Yes, any high order function is there to hide complexity and monads provide one high order function that will hide a particular kind of complexity, so in general when you introduce a monad into your code, then you are hiding some ugly plumbing which you previously or otherwise would have throughout the code, hiding it in a monad would improve the structure of your code in a nice way.

11. I am not actually willing to get into a debate between static and dynamic typing but your first explanation of functional programming didn't mention any typing, you were talking about functions and lazy evaluation what does "types" has to do inside that equation? Because we see a lot of functional programming like for example Haskell provides static typing, Ocaml does too and there seems to be good reasons for why they used static typing. Another good reason not to use static typing, I am interested in knowing what you think about that, since you program in Erlang and in Haskell and you seem to know about both of them.

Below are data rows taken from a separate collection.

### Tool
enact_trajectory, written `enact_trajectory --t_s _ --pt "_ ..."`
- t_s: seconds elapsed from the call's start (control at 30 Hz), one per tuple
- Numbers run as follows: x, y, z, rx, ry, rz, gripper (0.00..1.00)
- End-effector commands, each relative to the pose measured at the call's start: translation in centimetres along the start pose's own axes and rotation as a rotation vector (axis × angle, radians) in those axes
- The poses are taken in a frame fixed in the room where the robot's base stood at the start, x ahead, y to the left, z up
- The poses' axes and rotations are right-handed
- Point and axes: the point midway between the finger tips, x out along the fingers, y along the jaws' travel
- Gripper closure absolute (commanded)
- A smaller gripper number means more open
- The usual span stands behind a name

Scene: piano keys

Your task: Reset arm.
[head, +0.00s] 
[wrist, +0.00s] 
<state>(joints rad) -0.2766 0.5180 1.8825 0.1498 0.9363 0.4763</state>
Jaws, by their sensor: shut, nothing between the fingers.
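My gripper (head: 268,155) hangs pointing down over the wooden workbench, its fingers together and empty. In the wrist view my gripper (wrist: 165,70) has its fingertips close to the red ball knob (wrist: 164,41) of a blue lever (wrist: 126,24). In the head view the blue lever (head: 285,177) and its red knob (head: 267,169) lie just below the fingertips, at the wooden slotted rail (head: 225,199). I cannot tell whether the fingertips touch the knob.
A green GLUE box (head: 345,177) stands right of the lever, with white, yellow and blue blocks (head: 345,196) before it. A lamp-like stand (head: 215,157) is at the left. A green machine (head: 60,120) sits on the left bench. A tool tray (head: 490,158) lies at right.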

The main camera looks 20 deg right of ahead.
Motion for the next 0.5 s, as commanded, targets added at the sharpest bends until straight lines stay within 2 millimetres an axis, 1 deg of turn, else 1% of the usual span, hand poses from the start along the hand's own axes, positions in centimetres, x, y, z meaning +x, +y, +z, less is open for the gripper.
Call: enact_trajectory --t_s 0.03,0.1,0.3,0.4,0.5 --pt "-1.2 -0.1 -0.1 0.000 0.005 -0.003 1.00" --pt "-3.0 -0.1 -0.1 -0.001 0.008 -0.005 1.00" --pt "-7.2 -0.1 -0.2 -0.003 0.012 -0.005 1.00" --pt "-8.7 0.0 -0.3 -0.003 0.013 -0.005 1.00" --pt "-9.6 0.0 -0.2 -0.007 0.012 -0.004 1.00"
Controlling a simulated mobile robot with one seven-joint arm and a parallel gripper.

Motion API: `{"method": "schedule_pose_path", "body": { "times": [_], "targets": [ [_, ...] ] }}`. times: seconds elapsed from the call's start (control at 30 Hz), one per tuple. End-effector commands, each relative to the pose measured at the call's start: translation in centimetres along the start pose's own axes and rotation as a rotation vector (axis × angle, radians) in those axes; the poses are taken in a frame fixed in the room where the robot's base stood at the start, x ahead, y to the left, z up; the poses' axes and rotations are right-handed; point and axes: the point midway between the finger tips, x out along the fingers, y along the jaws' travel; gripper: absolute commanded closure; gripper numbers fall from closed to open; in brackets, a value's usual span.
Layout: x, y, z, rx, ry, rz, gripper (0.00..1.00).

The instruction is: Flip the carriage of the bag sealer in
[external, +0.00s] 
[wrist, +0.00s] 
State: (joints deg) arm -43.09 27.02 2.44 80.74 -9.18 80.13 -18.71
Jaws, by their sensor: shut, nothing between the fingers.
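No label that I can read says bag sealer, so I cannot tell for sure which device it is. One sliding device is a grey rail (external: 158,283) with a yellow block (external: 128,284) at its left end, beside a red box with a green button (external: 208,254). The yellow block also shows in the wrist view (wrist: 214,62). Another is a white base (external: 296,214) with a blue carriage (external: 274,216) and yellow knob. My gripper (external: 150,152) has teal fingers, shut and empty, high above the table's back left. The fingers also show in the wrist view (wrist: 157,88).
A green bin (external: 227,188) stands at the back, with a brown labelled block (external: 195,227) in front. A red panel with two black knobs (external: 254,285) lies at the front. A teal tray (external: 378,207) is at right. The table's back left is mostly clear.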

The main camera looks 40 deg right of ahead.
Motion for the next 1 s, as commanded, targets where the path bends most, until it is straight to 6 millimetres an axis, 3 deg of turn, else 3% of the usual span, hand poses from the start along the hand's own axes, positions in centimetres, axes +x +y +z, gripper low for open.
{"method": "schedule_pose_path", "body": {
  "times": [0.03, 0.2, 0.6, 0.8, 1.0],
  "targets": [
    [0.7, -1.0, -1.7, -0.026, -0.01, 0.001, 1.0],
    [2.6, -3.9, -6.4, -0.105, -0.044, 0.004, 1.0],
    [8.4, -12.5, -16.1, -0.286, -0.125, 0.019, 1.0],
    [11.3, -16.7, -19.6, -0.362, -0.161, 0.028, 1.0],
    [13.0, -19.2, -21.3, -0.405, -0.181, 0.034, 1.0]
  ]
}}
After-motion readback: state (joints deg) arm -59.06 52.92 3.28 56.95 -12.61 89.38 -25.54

Yes, so the type system in Haskell has been a very very active field of research for quite a long time some really exciting work has been done. And I guess it gives two main benefits: one benefit is of course static type checking and just like everybody else of course I make type errors and I like having them spotted like that by the type checker, I miss that when I write Erlang code. The other benefit in Haskell is the over loading that the class system gives which lets you conceal parameters of the type system helps there to clean up your code in a certain amount the parameter passing happens implicitly and for example in the Haskell quick check that we were able to provide a very very nice looking API where you don't have to specify how to generate data at all because it can be inferred from the types. That's an example simplifying code thanks to the type system. But I am not a type system nazi, some of the research in type systems aims to make the type systems more and more expressive so that more and more errors can be caught at compile time by the type checker. Of course that can be very useful but the other side of the coin is there are more restrictive type system we'll have more of an impact on the way that you write code and I think you have to keep that balance in mind so it's not necessarily an advantage to make the type system stronger and more expressive. An example of that would be generic programming in Haskell, there is lots and lots of papers about it and indeed you can still write papers on how you can do generic programming in Haskell. Generic programming in Erlang which I do a lot is four lines of code.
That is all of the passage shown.